TASK DETAILS:
Go through the records and extract every line with the word "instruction".

>> START ENTRIES SHOWN

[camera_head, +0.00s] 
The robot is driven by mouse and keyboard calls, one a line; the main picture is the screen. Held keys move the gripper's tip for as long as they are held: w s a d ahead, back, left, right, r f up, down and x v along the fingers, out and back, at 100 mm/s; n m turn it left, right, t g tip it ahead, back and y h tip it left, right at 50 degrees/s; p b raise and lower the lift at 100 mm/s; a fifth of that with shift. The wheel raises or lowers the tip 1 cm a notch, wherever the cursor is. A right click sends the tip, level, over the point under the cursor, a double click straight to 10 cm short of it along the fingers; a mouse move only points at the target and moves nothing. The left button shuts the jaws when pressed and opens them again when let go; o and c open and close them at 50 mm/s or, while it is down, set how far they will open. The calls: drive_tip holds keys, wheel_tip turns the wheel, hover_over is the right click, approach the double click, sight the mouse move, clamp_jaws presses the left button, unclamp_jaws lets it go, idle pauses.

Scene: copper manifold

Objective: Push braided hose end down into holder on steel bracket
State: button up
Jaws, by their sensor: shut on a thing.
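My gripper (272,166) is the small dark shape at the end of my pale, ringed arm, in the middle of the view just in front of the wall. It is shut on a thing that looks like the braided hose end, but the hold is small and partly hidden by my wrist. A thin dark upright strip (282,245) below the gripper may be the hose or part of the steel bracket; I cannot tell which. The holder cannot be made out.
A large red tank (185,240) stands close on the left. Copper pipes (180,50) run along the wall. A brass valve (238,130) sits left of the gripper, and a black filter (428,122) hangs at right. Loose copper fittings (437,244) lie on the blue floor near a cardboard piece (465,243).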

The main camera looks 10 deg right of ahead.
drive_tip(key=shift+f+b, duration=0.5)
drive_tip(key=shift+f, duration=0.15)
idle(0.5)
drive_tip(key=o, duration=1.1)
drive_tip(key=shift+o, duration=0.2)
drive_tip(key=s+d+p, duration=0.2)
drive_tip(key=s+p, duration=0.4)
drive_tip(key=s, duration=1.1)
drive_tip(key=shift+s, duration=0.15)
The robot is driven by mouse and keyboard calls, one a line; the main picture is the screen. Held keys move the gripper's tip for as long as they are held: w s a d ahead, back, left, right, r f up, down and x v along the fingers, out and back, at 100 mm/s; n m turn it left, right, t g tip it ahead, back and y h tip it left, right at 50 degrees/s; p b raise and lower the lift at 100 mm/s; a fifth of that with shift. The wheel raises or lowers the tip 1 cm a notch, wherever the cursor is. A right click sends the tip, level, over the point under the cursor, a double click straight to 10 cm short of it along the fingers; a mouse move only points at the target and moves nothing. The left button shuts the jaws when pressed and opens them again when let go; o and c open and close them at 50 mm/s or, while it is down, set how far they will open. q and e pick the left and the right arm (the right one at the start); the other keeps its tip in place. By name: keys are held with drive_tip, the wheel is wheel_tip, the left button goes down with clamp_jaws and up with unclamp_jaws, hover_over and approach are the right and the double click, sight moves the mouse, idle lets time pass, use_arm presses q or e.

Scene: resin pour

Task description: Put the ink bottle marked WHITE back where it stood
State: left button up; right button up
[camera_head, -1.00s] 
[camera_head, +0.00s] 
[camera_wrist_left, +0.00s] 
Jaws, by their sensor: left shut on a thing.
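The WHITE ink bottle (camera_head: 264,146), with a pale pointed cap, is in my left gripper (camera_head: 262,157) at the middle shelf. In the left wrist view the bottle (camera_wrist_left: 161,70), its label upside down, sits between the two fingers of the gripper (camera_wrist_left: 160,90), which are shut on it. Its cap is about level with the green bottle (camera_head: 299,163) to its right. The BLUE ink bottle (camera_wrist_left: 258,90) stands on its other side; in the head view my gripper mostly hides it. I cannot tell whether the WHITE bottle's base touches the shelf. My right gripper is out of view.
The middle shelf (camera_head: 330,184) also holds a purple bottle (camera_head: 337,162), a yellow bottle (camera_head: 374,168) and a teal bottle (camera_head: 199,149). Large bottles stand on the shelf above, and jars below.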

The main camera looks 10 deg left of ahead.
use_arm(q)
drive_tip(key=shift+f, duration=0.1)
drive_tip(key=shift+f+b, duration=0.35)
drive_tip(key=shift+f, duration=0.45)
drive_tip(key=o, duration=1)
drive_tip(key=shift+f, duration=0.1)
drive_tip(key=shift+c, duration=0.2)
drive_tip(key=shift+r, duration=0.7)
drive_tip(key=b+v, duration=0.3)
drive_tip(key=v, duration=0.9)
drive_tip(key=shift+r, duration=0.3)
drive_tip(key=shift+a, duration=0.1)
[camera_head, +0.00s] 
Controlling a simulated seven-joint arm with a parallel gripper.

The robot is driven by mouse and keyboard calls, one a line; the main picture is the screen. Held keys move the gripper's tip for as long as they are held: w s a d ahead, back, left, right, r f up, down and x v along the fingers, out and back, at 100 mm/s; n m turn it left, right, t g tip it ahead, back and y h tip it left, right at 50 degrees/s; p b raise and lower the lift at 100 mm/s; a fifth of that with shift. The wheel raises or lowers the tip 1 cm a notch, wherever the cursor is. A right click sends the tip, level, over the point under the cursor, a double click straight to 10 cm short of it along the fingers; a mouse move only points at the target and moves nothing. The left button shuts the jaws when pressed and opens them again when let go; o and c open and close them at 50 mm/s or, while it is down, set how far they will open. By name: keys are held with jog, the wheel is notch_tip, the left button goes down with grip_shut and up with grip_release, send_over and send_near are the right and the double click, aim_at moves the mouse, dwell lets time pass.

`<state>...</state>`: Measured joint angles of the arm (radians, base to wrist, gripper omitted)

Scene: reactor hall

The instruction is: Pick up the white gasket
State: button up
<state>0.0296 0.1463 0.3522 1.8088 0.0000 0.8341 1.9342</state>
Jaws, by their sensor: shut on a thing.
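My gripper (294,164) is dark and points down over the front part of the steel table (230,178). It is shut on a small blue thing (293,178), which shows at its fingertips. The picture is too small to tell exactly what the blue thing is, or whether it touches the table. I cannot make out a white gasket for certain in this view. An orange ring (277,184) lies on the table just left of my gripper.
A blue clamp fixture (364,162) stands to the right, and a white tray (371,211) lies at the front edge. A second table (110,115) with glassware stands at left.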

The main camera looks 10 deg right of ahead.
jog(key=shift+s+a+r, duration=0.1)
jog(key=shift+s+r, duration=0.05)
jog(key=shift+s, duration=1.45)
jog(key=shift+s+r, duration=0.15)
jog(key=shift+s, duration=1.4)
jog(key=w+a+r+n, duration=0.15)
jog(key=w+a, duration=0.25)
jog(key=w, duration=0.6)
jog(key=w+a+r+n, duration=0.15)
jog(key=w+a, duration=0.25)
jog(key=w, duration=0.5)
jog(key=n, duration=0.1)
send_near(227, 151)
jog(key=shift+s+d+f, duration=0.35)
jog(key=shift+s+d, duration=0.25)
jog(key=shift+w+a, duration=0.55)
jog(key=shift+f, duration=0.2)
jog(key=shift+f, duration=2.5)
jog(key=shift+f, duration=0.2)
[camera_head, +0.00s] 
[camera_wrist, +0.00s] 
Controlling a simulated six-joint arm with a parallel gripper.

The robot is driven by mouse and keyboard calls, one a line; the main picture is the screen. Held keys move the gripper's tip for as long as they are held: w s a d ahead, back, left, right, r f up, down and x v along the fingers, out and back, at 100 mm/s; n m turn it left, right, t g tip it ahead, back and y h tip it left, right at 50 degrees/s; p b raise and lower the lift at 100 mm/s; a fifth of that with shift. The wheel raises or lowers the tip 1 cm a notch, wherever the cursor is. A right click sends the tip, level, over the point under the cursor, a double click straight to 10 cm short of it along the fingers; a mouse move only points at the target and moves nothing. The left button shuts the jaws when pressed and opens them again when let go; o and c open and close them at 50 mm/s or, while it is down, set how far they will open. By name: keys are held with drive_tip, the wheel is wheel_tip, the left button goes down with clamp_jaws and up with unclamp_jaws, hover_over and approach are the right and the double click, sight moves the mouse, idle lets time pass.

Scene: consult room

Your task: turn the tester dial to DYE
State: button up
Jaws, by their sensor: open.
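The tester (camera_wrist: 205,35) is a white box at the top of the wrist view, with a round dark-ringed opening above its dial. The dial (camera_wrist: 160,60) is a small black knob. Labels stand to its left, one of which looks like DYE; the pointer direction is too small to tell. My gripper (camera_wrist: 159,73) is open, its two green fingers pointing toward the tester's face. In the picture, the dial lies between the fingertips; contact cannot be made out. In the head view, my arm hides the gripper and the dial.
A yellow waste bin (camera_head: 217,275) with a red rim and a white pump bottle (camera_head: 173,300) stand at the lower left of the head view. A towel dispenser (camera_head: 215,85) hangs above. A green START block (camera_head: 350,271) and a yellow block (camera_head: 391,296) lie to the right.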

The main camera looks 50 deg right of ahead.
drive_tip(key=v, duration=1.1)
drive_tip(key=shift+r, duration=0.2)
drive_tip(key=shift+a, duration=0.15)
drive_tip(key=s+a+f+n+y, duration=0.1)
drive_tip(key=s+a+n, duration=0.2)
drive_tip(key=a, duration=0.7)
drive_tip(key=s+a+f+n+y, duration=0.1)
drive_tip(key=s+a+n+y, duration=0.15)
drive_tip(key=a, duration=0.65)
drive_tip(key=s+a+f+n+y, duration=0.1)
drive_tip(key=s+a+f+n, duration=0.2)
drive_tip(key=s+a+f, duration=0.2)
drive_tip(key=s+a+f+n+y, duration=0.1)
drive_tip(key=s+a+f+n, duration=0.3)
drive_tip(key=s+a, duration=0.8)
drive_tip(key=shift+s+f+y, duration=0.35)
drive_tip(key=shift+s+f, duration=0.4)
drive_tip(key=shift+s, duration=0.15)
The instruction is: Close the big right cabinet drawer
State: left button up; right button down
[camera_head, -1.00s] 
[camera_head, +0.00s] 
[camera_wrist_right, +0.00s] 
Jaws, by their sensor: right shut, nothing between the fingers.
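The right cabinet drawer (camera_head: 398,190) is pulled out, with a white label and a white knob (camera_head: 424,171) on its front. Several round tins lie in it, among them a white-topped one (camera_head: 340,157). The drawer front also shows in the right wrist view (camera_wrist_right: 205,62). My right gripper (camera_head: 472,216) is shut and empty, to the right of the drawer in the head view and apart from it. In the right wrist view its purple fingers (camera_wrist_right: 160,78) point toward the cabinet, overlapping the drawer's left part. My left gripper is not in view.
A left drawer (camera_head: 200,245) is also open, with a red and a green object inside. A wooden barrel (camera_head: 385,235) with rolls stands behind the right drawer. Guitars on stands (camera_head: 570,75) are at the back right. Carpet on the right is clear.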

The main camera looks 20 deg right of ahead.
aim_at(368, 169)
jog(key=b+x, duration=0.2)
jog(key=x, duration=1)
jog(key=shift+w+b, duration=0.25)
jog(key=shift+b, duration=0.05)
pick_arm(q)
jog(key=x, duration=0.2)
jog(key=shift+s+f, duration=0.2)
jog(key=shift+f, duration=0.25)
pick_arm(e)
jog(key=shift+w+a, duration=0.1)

>> END ENTRIES SHOWN

WRITTEN SOLUTION:
The instruction is: Pick up the white gasket
The instruction is: Close the big right cabinet drawer

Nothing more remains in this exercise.